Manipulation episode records
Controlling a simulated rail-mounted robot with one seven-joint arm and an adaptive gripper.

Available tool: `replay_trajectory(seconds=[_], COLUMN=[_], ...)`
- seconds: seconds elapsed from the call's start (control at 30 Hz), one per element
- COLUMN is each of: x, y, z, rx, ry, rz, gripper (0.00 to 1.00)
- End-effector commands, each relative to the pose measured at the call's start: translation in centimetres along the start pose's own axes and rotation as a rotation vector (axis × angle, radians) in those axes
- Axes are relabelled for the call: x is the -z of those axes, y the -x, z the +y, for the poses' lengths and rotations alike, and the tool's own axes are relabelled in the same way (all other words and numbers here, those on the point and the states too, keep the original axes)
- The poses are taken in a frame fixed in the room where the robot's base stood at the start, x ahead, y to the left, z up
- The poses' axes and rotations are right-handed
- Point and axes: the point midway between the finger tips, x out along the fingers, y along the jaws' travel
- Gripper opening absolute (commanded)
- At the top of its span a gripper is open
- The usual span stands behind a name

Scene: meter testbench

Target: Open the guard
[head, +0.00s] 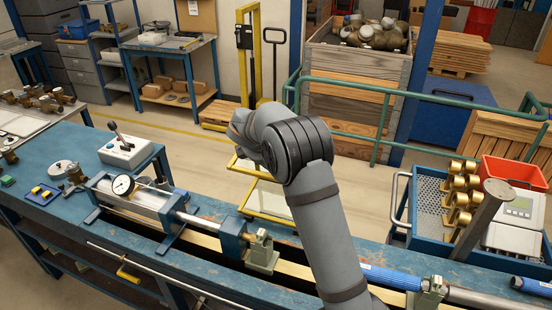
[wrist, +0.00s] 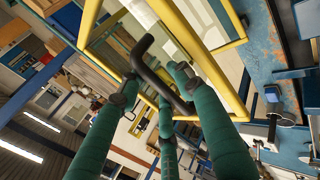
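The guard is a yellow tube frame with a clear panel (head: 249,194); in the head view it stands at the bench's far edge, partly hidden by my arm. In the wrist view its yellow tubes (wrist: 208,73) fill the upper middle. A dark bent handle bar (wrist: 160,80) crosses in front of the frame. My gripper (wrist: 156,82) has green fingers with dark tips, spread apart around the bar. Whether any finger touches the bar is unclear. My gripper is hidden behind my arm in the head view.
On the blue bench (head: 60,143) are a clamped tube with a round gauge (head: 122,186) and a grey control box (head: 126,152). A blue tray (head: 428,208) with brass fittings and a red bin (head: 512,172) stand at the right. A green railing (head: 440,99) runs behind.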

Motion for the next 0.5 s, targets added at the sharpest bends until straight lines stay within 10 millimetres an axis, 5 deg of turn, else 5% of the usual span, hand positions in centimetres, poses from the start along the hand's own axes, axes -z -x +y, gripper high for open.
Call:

==

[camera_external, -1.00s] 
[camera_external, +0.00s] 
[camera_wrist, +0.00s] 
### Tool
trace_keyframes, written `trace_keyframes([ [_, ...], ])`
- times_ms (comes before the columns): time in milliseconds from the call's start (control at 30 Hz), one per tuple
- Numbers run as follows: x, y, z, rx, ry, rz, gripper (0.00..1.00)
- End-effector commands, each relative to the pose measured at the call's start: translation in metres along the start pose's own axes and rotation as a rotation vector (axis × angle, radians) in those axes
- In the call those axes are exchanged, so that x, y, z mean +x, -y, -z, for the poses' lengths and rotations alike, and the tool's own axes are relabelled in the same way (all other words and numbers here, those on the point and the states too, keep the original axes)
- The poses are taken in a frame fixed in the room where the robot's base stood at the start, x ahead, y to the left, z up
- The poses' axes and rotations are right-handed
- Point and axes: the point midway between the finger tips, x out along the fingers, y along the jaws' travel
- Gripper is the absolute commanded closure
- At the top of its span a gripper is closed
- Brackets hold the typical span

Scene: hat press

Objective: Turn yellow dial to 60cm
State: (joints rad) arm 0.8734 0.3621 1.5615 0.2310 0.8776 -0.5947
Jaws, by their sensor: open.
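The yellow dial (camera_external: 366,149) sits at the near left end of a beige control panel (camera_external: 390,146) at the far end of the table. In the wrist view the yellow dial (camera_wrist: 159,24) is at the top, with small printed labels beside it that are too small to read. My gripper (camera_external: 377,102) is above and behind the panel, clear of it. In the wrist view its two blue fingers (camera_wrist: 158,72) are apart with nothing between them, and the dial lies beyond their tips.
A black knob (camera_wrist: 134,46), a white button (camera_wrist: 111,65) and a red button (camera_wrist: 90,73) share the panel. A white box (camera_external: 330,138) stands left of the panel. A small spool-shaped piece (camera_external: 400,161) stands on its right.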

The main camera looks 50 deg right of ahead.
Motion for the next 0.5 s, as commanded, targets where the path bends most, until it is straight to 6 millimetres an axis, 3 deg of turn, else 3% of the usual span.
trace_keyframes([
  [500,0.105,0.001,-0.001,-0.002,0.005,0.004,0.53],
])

YOUR TASK = Nothing but the lines from the line that contains "Scene: hat press" through the line that contains "State: (joints rad)" should be given again, each exactly as it stands, both ends included.

SOLUTION TO THIS EXERCISE =
Scene: hat press

Objective: Turn yellow dial to 60cm
State: (joints rad) arm 0.8734 0.3621 1.5615 0.2310 0.8776 -0.5947

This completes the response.